(Robot task records)

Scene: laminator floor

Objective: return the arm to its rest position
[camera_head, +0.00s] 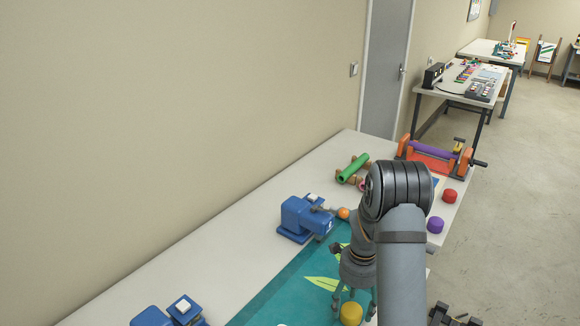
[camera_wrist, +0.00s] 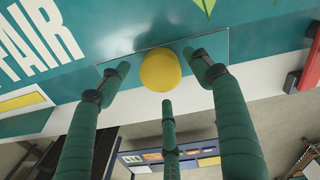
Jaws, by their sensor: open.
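My gripper (camera_head: 352,295) is low over the front part of the table in the head view, with my arm covering part of it. Its fingers are spread and stand around a yellow round knob (camera_head: 351,313). In the wrist view the gripper (camera_wrist: 161,76) shows three dark green fingers, apart, with the yellow knob (camera_wrist: 160,70) between and beyond the tips. I see no finger clearly closed on it. The knob is over a thin strip-like plate (camera_wrist: 136,62) on a teal printed sheet (camera_wrist: 60,85). The sheet also shows in the head view (camera_head: 290,292).
Blue clamp-like devices (camera_head: 300,216) stand on the pale table (camera_head: 215,243) along the wall side. A green roll (camera_head: 353,168), an orange-ended roller machine (camera_head: 437,155), a red knob (camera_head: 449,196) and a purple knob (camera_head: 435,225) are farther back. Open floor (camera_head: 520,220) lies right.

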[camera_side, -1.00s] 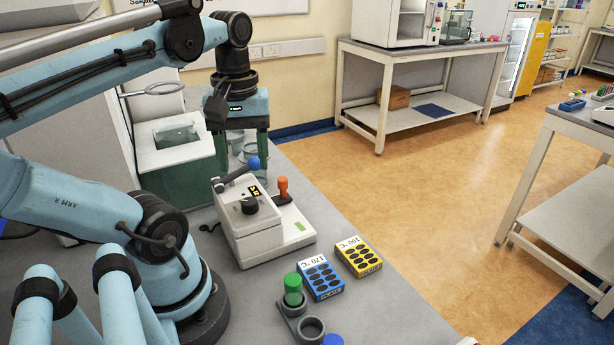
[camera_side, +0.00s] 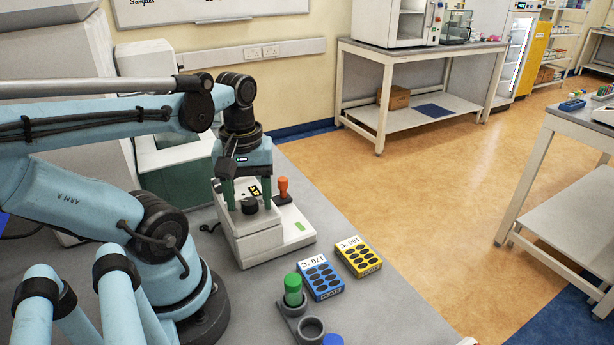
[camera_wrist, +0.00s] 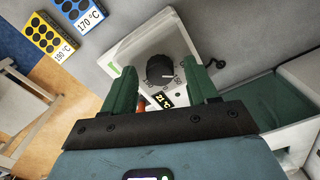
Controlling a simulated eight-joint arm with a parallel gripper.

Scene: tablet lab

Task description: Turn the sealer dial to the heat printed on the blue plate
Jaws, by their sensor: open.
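The blue plate (camera_side: 320,278) lies on the bench, printed 170 °C; it also shows at the top of the wrist view (camera_wrist: 80,12). The white sealer (camera_side: 270,238) stands behind it. Its black round dial (camera_wrist: 163,71) has a white pointer mark aimed to the lower right; the small scale numbers around it are hard to read. A small display (camera_wrist: 166,101) on the sealer appears to read 21 °C. My gripper (camera_wrist: 163,78) is open and empty, its green fingers on either side of the dial, apart from it in the wrist view. Their height over the dial is unclear.
A yellow plate (camera_side: 358,257) printed 190 °C lies beside the blue one. An orange-topped knob (camera_side: 283,188) stands at the sealer's right. A green-capped tube (camera_side: 293,290) and an empty ring holder (camera_side: 311,329) stand in front. The bench's right edge is close to the plates.

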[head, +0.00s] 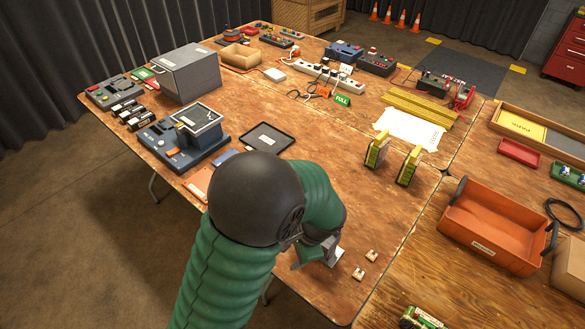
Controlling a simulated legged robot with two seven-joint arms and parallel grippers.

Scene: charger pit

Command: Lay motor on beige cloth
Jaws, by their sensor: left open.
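My left gripper (327,256) is at the end of the green arm at the lower middle, low over the near part of the wooden table. It is open, and its fingers are partly hidden by the arm. I see nothing held in it. A flat off-white sheet (410,128), perhaps the beige cloth, lies at the table's right side, beyond two upright green-and-yellow items. I cannot make out the motor for certain; my arm hides part of the table. My right gripper is not in view.
Two small tan pieces (372,256) lie just right of the gripper. Two upright green-and-yellow items (377,150) stand beyond. An orange crate (488,232) is at right. A black tray (266,138) and a grey-blue machine (180,140) are at left. The table middle is mostly clear.

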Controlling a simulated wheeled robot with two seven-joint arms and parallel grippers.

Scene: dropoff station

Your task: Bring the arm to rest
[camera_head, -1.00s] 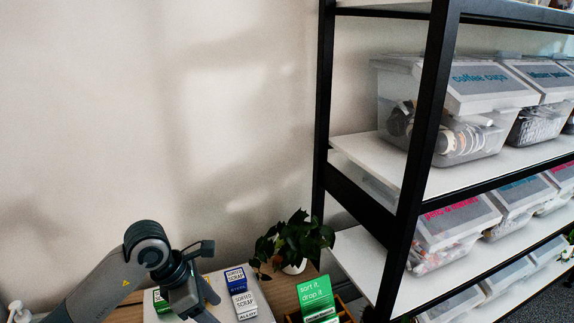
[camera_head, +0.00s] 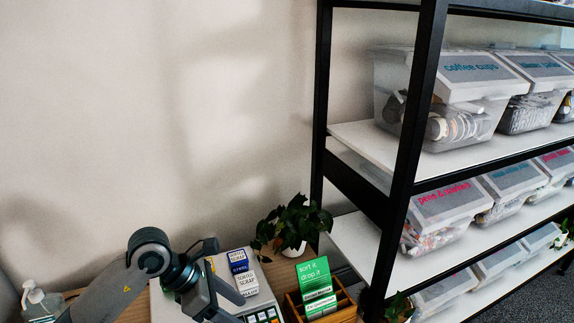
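My left arm comes in from the lower left, and its gripper (camera_head: 229,309) hangs over a grey-white device on the wooden table. The gripper's fingers point down and right, and their tips are near the bottom edge of the picture. I cannot tell how far apart the fingers are or whether anything is between them. My right arm and gripper are not in view.
A scrap box (camera_head: 242,271) stands on the device (camera_head: 222,262). A wooden tray (camera_head: 346,311) holds green cards (camera_head: 314,280). A potted plant (camera_head: 293,225) stands behind. A bottle (camera_head: 38,302) is at left. A black-framed shelf (camera_head: 409,150) with clear bins (camera_head: 470,130) fills the right.

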**Task:** Transcribe the material exactly, and leave out whatever pictures it holds.

**Complete answer:**
Scene: laminator floor

Objective: return the arm to its rest position
[camera_head, +0.00s] 
[camera_wrist, +0.00s] 
Jaws, by their sensor: open.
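My gripper (camera_head: 352,295) is low over the front part of the table in the head view, with my arm covering part of it. Its fingers are spread and stand around a yellow round knob (camera_head: 351,313). In the wrist view the gripper (camera_wrist: 161,76) shows three dark green fingers, apart, with the yellow knob (camera_wrist: 160,70) between and beyond the tips. I see no finger clearly closed on it. The knob is over a thin strip-like plate (camera_wrist: 136,62) on a teal printed sheet (camera_wrist: 60,85). The sheet also shows in the head view (camera_head: 290,292).
Blue clamp-like devices (camera_head: 300,216) stand on the pale table (camera_head: 215,243) along the wall side. A green roll (camera_head: 353,168), an orange-ended roller machine (camera_head: 437,155), a red knob (camera_head: 449,196) and a purple knob (camera_head: 435,225) are farther back. Open floor (camera_head: 520,220) lies right.

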[camera_side, -1.00s] 
[camera_side, +0.00s] 
[camera_wrist, +0.00s] 
Controlling a simulated eight-joint arm with a parallel gripper.

Scene: tablet lab

Task description: Turn the sealer dial to the heat printed on the blue plate
Jaws, by their sensor: open.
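The blue plate (camera_side: 320,278) lies on the bench, printed 170 °C; it also shows at the top of the wrist view (camera_wrist: 80,12). The white sealer (camera_side: 270,238) stands behind it. Its black round dial (camera_wrist: 163,71) has a white pointer mark aimed to the lower right; the small scale numbers around it are hard to read. A small display (camera_wrist: 166,101) on the sealer appears to read 21 °C. My gripper (camera_wrist: 163,78) is open and empty, its green fingers on either side of the dial, apart from it in the wrist view. Their height over the dial is unclear.
A yellow plate (camera_side: 358,257) printed 190 °C lies beside the blue one. An orange-topped knob (camera_side: 283,188) stands at the sealer's right. A green-capped tube (camera_side: 293,290) and an empty ring holder (camera_side: 311,329) stand in front. The bench's right edge is close to the plates.

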[head, +0.00s] 
Controlling a simulated legged robot with two seven-joint arms and parallel grippers.

Scene: charger pit

Command: Lay motor on beige cloth
Jaws, by their sensor: left open.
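My left gripper (327,256) is at the end of the green arm at the lower middle, low over the near part of the wooden table. It is open, and its fingers are partly hidden by the arm. I see nothing held in it. A flat off-white sheet (410,128), perhaps the beige cloth, lies at the table's right side, beyond two upright green-and-yellow items. I cannot make out the motor for certain; my arm hides part of the table. My right gripper is not in view.
Two small tan pieces (372,256) lie just right of the gripper. Two upright green-and-yellow items (377,150) stand beyond. An orange crate (488,232) is at right. A black tray (266,138) and a grey-blue machine (180,140) are at left. The table middle is mostly clear.

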Controlling a simulated wheeled robot with two seven-joint arms and parallel grippers.

Scene: dropoff station

Your task: Bring the arm to rest
[camera_head, -1.00s] 
[camera_head, +0.00s] 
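My left arm comes in from the lower left, and its gripper (camera_head: 229,309) hangs over a grey-white device on the wooden table. The gripper's fingers point down and right, and their tips are near the bottom edge of the picture. I cannot tell how far apart the fingers are or whether anything is between them. My right arm and gripper are not in view.
A scrap box (camera_head: 242,271) stands on the device (camera_head: 222,262). A wooden tray (camera_head: 346,311) holds green cards (camera_head: 314,280). A potted plant (camera_head: 293,225) stands behind. A bottle (camera_head: 38,302) is at left. A black-framed shelf (camera_head: 409,150) with clear bins (camera_head: 470,130) fills the right.

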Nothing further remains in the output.